John E. Valen, Walker, Minn.

• • •

I want to express my sincere thanks to the players and staff of our reigning champion Lynx for their courageous stand in the face of the most recent needless killings of African-American men by police. It is unfortunate, but not unexpected, that you were subsequently berated for your courage by someone who seems to have no personal belief in the Constitution that he has sworn to uphold. Don't let it get you down. Change never comes easily. You should all feel immensely proud for the stand you took.

Larry Weiss, Minneapolis

Justice Ruth Bader Ginsburg goes political and crosses a line

For years, the liberal left has wailed about the conservative bias on the Supreme Court and the alleged damage it does to labor unions, abortion-rights supporters and other bastions of left-wing thought.

What then are we to think about Justice Ruth Bader Ginsburg's comments in a recent interview with Adam Liptak of the New York Times, in which she says of the potential addition of Judge Merrick Garland to the high court: "I'll be among five more often than among four"?

How does she know this? Does she know something about Garland that President Obama doesn't want us to know — namely, that this nominee is precisely the kind of threat to constitutional originalism that admirers of the late justice Antonin Scalia fear?

Everybody who cares about an ideology-proof Supreme Court should be disturbed by Ginsburg's politically biased comments, including those made against the prospect of a Trump presidency. So much for where she stands on objectivity under the law.

Mark D. Overholser, South St. Paul

Bernie's strong beginning

Those surprised that Bernie Sanders didn't get out of the presidential race earlier misunderstood his intentions for getting into the race in the first place: to force Democrats to publicly own their core values and proudly speak them. He has produced a long list of accomplishments that the "experts" said could not be done:

He ran an unabashedly progressive campaign.

He financed his campaign with small donations and no PAC money.

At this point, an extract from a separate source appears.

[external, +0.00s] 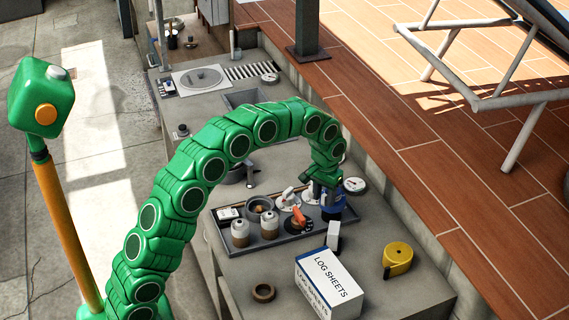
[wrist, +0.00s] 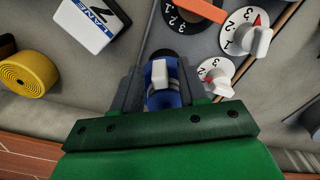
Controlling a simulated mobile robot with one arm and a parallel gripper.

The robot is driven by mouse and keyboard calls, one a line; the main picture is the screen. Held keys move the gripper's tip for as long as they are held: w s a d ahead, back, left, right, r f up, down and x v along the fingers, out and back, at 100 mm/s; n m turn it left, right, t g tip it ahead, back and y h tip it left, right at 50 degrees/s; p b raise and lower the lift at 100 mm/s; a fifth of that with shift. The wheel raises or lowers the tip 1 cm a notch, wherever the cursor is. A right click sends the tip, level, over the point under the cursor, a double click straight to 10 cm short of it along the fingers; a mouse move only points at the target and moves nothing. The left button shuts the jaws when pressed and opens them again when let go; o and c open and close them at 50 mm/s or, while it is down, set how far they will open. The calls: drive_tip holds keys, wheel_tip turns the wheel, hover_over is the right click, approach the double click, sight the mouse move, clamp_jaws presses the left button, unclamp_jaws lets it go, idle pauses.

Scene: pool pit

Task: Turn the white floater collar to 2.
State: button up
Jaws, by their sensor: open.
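Two white dials with white handles show in the wrist view. The upper dial (wrist: 233,38) has 1, 2 and 3, a red mark and its handle (wrist: 257,42) toward the right. I cannot tell which is the white floater collar. A blue part with a pale tab (wrist: 160,72) lies between my fingers. My gripper (wrist: 160,88) is open around it; contact is unclear. In the external view my gripper (external: 324,186) is above the dark tray's right end, by the blue part (external: 333,208).
An orange handle (wrist: 200,8) on a dark dial is near the wrist view's top. The tray (external: 283,243) also holds two jars (external: 240,236). A round gauge (external: 355,185) is close right.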

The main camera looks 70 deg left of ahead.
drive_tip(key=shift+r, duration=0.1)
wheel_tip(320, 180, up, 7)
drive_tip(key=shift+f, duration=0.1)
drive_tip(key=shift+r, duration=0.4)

He drew larger crowds than any candidate in either party.

He brought in large numbers of young and new volunteers and gave them a loud and influential voice in the Democratic Party.

He pulled Hillary Clinton's policy positions leftward, and his delegates achieved — in Bernie's words — "the most progressive platform in the history of the Democratic Party."

With his endorsement on Tuesday of Hillary Clinton, he showed his supporters that nothing is to be gained by abandoning the party and much is to be gained by taking it over. Whether this is the end of his revolution or the beginning is entirely dependent on whether his supporters take this important next step.

Bernie supporters like me now must take Bernie at his word: "Hillary Clinton will make an outstanding president, and I am proud to stand with her here today."